##### Dataset excerpt #####

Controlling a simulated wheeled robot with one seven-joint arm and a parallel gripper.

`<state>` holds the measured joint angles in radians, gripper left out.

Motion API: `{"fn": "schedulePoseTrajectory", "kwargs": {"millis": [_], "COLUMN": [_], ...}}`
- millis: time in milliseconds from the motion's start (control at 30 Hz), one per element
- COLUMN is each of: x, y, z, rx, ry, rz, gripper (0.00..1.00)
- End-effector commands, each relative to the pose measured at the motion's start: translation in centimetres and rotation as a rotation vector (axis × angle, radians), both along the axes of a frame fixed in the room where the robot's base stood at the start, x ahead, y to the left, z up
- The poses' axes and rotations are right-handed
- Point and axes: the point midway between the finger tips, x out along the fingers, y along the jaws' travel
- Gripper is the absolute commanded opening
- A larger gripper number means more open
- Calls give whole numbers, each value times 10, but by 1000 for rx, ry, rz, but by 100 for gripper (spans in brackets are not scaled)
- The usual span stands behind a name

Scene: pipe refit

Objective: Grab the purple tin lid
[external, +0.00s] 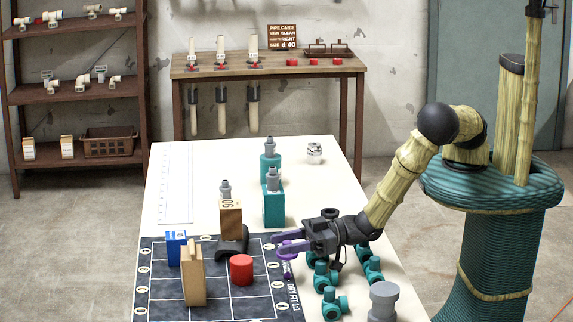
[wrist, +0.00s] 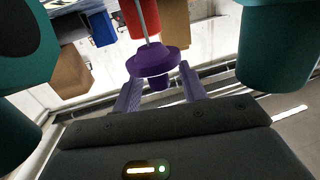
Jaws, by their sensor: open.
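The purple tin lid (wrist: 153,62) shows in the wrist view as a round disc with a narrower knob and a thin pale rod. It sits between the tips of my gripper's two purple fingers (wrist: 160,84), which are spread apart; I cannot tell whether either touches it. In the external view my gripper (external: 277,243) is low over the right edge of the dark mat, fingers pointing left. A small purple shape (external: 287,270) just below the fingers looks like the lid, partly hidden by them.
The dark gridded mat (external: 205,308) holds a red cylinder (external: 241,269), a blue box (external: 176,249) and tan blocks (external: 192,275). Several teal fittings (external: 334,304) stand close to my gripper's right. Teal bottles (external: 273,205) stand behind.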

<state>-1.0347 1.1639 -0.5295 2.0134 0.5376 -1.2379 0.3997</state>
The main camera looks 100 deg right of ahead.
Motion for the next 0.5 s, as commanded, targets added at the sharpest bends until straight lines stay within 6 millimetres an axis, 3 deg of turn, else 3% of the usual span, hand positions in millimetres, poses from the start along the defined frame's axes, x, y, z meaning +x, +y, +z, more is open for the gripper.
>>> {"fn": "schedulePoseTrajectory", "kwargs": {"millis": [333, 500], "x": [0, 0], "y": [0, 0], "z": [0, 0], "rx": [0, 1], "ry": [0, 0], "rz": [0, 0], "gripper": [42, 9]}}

#####

▶ What to produce: Write out every line of the data that holds the word "each".

▶ Response:
- COLUMN is each of: x, y, z, rx, ry, rz, gripper (0.00..1.00)
- End-effector commands, each relative to the pose measured at the motion's start: translation in centimetres and rotation as a rotation vector (axis × angle, radians), both along the axes of a frame fixed in the room where the robot's base stood at the start, x ahead, y to the left, z up
- Calls give whole numbers, each value times 10, but by 1000 for rx, ry, rz, but by 100 for gripper (spans in brackets are not scaled)

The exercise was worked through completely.